- [EXERCISE TASK] Reproduce each line from the records that holds "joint".

[Recorded data]
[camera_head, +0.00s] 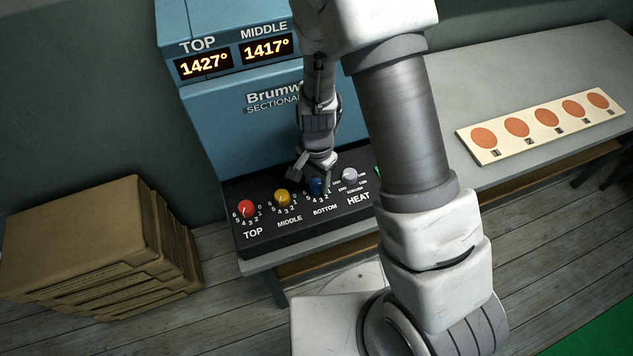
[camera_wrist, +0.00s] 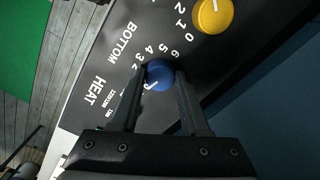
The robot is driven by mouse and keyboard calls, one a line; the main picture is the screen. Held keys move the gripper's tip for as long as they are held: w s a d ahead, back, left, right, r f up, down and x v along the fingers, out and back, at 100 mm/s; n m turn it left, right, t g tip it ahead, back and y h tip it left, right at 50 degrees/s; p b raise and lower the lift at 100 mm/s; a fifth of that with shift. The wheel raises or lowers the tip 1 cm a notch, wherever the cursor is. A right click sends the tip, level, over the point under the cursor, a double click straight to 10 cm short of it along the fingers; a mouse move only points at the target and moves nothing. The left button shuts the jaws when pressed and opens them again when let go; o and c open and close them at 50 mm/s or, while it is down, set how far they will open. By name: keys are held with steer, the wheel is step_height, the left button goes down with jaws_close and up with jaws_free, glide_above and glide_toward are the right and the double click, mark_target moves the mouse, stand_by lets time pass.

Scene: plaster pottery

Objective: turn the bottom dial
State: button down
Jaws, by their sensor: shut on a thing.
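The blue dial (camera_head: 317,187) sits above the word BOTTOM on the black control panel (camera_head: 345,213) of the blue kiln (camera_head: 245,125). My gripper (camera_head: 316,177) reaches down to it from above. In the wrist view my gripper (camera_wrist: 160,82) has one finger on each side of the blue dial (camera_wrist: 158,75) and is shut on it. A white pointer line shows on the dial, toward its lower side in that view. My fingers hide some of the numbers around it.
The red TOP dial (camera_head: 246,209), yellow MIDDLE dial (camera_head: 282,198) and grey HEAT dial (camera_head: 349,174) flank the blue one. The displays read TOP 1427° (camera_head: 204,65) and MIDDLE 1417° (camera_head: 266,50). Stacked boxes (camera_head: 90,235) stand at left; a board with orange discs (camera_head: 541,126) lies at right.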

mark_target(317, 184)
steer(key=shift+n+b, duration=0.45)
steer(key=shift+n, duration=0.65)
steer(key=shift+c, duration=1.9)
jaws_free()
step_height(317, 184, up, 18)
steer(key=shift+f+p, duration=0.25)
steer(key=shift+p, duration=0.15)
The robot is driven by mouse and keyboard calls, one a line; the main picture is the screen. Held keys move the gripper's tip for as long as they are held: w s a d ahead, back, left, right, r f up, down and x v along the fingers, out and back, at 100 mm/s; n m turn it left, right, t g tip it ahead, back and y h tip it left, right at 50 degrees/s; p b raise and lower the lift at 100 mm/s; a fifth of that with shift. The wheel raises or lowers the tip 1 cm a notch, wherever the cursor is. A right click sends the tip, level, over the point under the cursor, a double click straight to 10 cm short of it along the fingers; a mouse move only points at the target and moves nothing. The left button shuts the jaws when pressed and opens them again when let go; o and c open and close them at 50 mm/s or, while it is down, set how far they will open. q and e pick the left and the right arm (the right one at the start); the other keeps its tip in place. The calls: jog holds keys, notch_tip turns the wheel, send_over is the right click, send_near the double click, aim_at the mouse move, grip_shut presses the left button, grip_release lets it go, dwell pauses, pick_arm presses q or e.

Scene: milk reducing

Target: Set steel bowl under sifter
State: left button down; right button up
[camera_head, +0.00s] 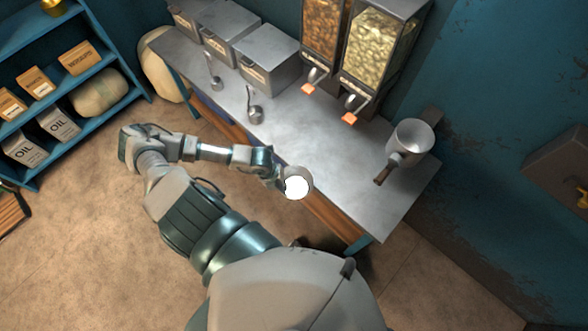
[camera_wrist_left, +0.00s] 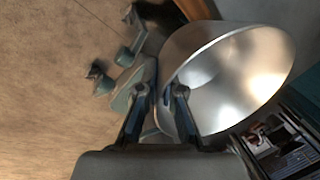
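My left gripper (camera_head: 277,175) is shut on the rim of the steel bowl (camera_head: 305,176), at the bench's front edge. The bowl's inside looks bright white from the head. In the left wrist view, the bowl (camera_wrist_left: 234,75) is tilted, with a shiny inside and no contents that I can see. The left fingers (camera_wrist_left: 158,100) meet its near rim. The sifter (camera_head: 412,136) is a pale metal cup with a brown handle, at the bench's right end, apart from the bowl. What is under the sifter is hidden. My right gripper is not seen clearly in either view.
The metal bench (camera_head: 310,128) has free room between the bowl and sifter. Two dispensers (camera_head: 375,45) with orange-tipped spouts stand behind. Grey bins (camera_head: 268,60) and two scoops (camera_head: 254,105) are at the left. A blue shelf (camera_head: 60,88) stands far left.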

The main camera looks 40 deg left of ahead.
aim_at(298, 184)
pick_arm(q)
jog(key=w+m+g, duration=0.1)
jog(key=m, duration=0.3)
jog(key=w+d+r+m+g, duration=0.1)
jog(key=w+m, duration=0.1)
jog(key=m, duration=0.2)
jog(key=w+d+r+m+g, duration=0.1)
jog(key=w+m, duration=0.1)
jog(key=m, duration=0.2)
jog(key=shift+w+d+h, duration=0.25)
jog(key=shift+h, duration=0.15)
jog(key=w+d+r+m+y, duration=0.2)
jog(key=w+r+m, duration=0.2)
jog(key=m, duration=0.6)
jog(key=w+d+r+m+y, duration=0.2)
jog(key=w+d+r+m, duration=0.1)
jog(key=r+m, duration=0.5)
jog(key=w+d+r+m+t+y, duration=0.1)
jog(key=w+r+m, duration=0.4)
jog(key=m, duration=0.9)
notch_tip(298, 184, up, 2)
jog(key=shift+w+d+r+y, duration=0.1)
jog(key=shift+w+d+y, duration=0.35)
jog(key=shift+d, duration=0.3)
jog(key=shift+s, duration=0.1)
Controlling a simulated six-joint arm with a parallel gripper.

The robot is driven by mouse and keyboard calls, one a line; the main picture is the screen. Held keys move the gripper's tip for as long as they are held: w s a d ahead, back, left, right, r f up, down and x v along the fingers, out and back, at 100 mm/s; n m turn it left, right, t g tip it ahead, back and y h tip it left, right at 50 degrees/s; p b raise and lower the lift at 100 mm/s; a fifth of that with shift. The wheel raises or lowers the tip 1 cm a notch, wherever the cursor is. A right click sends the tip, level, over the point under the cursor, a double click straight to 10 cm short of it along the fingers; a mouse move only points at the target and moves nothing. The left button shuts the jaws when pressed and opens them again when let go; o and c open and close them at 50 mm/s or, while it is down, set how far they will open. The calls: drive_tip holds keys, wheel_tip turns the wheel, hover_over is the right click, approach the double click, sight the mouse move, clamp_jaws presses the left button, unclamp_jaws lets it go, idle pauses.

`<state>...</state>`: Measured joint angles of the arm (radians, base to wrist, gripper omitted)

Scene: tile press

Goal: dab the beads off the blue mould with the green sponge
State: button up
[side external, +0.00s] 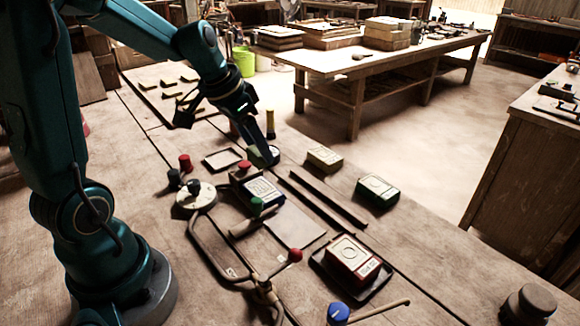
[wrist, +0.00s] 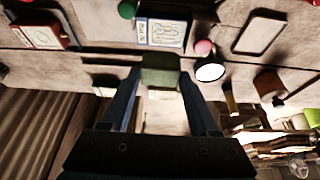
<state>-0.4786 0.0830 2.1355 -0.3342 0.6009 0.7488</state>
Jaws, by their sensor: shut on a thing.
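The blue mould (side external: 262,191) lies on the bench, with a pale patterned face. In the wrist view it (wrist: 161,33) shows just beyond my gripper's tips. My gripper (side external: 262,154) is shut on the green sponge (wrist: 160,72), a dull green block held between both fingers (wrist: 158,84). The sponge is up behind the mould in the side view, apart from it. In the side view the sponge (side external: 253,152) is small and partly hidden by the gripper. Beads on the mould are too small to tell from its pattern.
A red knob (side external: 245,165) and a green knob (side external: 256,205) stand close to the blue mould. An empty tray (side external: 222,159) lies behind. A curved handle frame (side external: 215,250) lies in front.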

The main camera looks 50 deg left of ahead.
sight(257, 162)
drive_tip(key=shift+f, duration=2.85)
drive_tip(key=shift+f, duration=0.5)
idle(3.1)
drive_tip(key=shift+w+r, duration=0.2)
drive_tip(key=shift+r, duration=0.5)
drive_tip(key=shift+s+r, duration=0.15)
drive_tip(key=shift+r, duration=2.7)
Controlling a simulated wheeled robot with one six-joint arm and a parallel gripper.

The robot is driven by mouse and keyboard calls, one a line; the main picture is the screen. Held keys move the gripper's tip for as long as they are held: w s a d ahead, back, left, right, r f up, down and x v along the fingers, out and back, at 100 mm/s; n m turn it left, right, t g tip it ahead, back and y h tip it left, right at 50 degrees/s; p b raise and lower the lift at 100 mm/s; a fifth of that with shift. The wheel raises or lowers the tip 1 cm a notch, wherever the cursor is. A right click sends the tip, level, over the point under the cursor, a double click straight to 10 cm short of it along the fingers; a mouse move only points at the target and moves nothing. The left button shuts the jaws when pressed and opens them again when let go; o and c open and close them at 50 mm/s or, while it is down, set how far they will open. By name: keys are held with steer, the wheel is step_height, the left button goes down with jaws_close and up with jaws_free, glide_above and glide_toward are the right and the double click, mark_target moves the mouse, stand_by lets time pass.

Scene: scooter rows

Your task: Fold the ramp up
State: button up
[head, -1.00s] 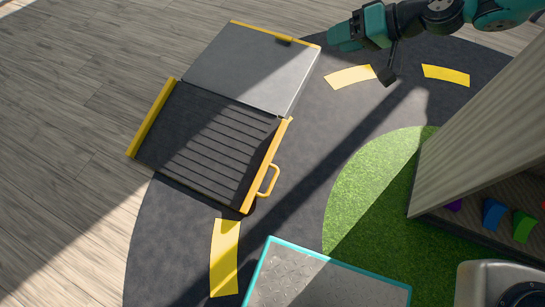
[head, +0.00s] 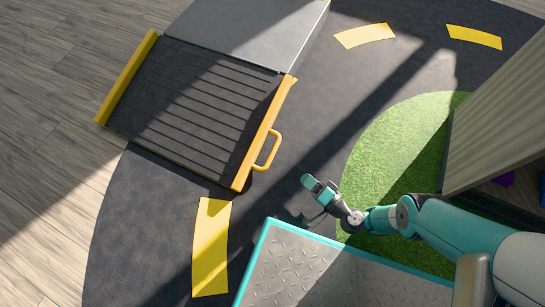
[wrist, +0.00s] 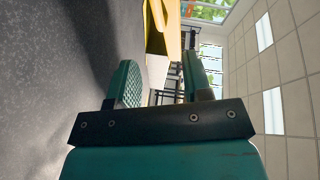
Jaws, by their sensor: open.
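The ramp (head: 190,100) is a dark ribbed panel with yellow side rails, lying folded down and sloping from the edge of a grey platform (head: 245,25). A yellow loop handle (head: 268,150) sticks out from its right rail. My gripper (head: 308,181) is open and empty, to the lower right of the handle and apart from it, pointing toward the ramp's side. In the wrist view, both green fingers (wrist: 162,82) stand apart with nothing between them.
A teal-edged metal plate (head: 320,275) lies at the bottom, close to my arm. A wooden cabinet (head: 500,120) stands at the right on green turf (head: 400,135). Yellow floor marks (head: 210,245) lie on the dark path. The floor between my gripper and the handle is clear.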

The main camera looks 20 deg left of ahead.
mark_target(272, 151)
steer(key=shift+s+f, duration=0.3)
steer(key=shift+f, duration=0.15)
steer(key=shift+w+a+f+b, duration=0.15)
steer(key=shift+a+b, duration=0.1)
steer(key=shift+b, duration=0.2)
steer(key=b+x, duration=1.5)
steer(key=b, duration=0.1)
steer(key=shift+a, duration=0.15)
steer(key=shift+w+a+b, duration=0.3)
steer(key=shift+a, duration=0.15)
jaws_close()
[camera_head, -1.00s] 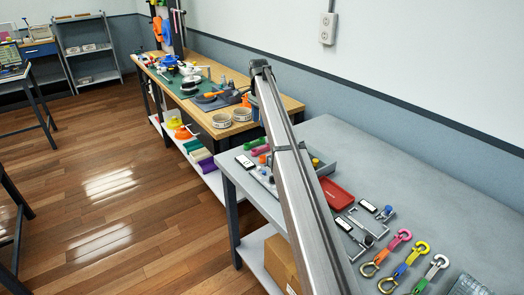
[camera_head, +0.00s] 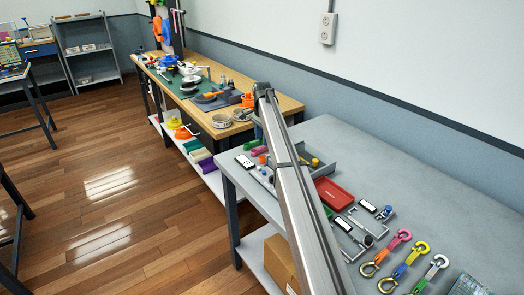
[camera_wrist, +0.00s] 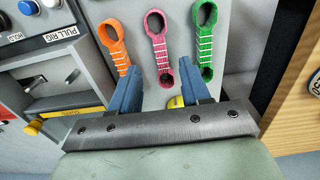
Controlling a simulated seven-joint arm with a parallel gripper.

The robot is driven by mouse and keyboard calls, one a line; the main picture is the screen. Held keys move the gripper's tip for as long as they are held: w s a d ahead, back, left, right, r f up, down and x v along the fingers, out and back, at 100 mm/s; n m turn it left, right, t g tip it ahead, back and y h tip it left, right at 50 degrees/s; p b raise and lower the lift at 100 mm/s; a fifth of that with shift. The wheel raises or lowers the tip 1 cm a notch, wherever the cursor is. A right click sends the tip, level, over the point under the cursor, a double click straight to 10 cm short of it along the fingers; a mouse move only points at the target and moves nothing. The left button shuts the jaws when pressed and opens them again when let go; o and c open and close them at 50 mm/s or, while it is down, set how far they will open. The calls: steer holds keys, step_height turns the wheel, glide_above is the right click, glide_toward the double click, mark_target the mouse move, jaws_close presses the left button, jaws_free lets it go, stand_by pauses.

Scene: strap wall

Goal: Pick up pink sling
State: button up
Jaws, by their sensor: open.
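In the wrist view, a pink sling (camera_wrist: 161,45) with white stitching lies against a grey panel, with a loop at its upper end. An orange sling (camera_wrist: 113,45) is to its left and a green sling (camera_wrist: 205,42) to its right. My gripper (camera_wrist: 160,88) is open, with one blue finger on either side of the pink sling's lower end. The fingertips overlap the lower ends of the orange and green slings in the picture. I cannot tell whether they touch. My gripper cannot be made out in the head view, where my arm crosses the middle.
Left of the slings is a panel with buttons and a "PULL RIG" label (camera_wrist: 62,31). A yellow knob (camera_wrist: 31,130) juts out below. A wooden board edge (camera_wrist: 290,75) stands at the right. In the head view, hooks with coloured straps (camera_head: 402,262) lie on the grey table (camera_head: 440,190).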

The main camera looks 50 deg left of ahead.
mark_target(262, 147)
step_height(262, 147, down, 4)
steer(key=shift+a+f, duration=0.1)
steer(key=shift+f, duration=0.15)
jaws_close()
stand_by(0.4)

- [ANSWER TO THIS EXERCISE]
Controlling a simulated six-joint arm with a parallel gripper.
`<state>...</state>`: Measured joint angles of the arm (radians, base to wrist, gripper omitted)
Controlling a simulated wheeled robot with one six-joint arm and a parallel gripper.
Controlling a simulated seven-joint arm with a parallel gripper.

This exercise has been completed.